I don't know, this is all very weird, and to me, it doesn't make much sense given the reasons he's said. He has clearly wanted to probably jump to the Bloc for awhile now, and this vote is his chance to do see - even if it is for the flimsiest of excuses.

That corner where the Liberals, Greens, Bloc, and Independents sit keeps getting bigger each year. What does this say about the NDP? It isn't as if St-Denis, Hyer, and Patry were vital components of the Official Opposition, but the fact that the party can't keep its backbenchers from defecting isn't a good sign. Coupled with a set of piss-poor by-election results for the party in 2012, and a leader whose media time is almost pale in comparison to the frontrunner for the leadership of the third party (hell, I've seen Garneau more often in the news), I'm having a hard time seeing a happy ending for the "Official Opposition."


  1. I don't know about his re-election chances here with this move... Jean-Pierre Blackburn held his old riding between '06 and 11 - winning in '08 with over 50%. In Quebec.

    I unless the Tories completely crash and burn, they might be able to yank this riding back into the Federalist camp. Maybe one of the few cases where cheering for the Blue team wouldn't hurt...

    1. Ha, I suppose that's a good point. I never understood why the Saguenay, which is very sovereigntist, votes Conservative federally? Even now Denis Lebel is still in there.

  2. He may want to go Provincial. As well, Saguenay is not as seppie as it once was; if you check the link in my last post you'll see the shifting trends.

    1. Interesting calls from NDP on by-elections, if you look back at history it was tradition that if an mp was elivated to cabinet or PM they would resign and run in a by-election, see Macdonalds "double shuffle", so there is precedence for by-election which seems more democratic in my opinion if they want to switch parties, vs. Bruce Hyer who now sits as an independant.

    2. But not in most Westminster democracies, not anymore. How could it be, when we are in the age of "we can't have a (price tag) election right now!"

  3. My sense is that the old order is gradually reasserting itself in fits and starts.

    With Justin's coronation coming up and the NDP having to make these no-win votes, the coalition of lefty nationalist Québecers, "j'aime le bon Jack" tradesmen and unenthused-about-Ignatieff Liberals is splintering.

    And of course former PLQ minister Mulcair would alienate some sovereigntists.

    I think people realize that Québec had more power with the Bloc in minority governments than it has now as most of the official opposition to a majority.

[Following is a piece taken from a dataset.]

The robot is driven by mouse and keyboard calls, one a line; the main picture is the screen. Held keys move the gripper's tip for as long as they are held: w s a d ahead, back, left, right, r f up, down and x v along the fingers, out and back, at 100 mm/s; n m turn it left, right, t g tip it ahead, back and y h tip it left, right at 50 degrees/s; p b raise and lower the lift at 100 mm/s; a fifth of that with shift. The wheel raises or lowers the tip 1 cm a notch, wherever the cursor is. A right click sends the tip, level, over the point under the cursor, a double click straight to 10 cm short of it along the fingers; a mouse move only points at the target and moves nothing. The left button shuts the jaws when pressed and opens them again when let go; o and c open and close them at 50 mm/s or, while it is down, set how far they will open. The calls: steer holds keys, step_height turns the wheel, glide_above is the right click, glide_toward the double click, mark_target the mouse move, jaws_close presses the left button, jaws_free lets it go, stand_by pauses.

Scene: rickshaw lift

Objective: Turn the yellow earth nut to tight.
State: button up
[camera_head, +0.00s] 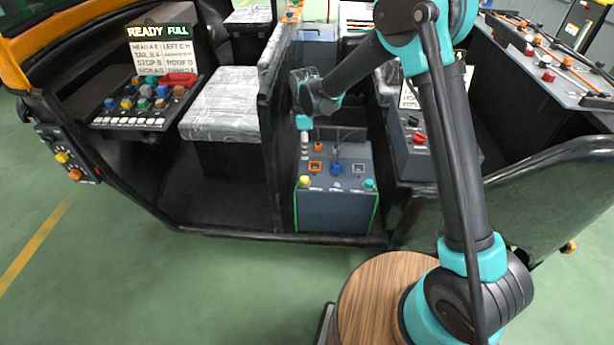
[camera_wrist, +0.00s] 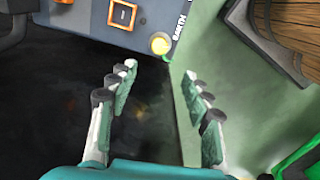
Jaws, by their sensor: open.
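The yellow earth nut (camera_head: 305,180) is a small round knob at the front left corner of the top of a blue-grey box (camera_head: 335,212). In the wrist view the nut (camera_wrist: 160,44) is near the top centre, beside a white label on the box's edge. My gripper (camera_wrist: 160,77) is open and empty, its fingers spread to either side. The nut lies beyond the fingertips, not between them. In the head view my gripper (camera_head: 304,143) hangs above the back left part of the box, apart from the nut.
The box top also holds orange-framed sockets (camera_head: 315,166), a blue knob (camera_head: 337,168) and a green knob (camera_head: 369,184). A black partition (camera_head: 271,150) stands close to the left. A panel with a red knob (camera_head: 419,138) stands to the right. Open green floor (camera_head: 240,285) lies in front.

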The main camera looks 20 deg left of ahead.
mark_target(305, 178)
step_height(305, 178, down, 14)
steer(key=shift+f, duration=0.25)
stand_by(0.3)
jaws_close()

    1. Very true. The Bloc has had moments when it was dying before - specifically, by the time the third Liberal majority comes around. The Bloc was almost knocked out as the "voice of Quebec" federally in 2000, only saved in seat count thanks to the quirks of our system. Had the Sponsorship Scandal not blown up so spectacularly, the Bloc would've been on life support by 2004.

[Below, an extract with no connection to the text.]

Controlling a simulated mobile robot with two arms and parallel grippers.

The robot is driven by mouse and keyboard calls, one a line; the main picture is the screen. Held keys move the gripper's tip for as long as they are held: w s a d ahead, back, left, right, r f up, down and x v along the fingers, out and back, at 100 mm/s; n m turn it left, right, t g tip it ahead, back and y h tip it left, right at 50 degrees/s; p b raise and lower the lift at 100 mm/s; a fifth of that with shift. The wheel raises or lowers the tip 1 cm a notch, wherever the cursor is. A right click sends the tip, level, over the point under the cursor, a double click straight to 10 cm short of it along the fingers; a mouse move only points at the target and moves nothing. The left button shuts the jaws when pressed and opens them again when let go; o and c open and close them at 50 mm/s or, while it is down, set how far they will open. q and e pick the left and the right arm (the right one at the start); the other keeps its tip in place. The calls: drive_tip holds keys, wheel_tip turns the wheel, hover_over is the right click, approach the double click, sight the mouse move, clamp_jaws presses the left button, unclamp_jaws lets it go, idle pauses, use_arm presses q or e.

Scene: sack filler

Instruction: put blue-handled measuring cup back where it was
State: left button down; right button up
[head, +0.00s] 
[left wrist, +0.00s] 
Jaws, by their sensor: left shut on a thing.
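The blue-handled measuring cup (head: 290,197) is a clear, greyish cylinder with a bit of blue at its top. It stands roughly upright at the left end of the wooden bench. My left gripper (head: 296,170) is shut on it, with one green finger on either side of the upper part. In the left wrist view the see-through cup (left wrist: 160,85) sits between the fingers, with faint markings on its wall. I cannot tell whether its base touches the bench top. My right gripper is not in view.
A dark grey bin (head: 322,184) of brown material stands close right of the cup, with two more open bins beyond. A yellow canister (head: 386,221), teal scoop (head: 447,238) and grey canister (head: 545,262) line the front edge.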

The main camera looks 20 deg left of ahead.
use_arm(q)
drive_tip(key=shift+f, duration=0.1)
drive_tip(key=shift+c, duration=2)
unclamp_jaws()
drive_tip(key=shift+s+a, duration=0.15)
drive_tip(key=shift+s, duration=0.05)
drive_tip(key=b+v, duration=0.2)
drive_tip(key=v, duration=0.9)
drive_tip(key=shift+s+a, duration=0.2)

      However, even in 2006 the main beneficiary of the Liberal collapse in Quebec's non-Montreal federalist was the Conservatives, not the Bloc. By 2008 the Bloc was back below 50 seats and 40% support. These were both minority parliaments and while, yes, the Bloc maintained its status as "Quebec's party," its clear the Bloc continued to slowly die. I don't think was ever Bloc a sustainable entity.

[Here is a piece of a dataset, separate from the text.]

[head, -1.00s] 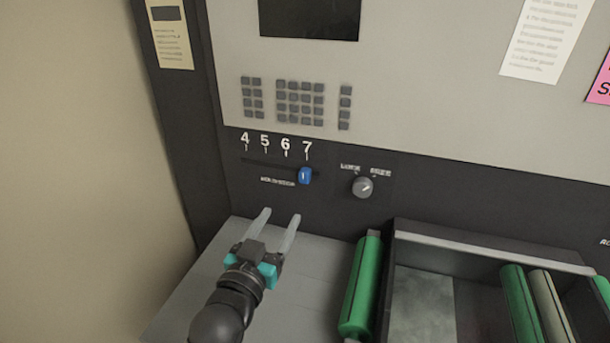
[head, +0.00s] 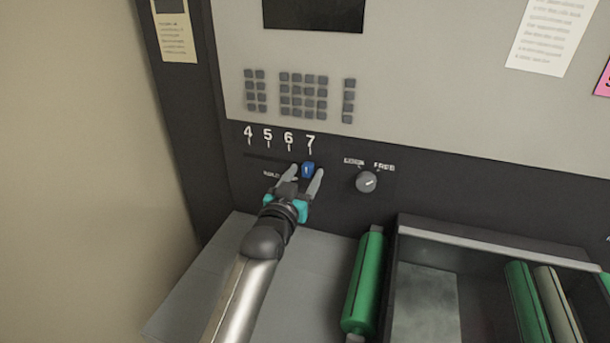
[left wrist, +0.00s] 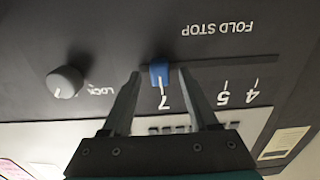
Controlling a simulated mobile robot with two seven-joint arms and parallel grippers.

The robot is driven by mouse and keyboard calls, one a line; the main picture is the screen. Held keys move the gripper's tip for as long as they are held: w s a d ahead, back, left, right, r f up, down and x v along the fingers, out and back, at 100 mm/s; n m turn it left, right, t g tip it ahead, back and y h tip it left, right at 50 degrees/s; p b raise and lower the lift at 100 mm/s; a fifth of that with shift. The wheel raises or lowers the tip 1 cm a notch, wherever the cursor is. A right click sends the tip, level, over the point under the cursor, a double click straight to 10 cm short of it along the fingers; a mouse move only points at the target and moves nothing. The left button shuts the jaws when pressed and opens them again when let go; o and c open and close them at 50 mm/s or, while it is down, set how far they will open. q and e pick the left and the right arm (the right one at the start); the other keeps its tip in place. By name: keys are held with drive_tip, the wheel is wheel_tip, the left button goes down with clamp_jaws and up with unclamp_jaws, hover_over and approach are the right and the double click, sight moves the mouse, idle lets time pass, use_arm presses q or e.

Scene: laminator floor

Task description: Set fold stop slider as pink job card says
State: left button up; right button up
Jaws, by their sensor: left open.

      However, you're right in saying that the old order is "reasserting itself" - but I'm thinking about a much older order. I think Quebeckers see that their power is best served working within the system that the rest of Canada uses, rather than working outside of it. They'll start working within the Liberals, Conservatives, and NDP to make their power felt, like they used to pre-1990's. Question is, whether they'll continue to think the NDP are the best bet.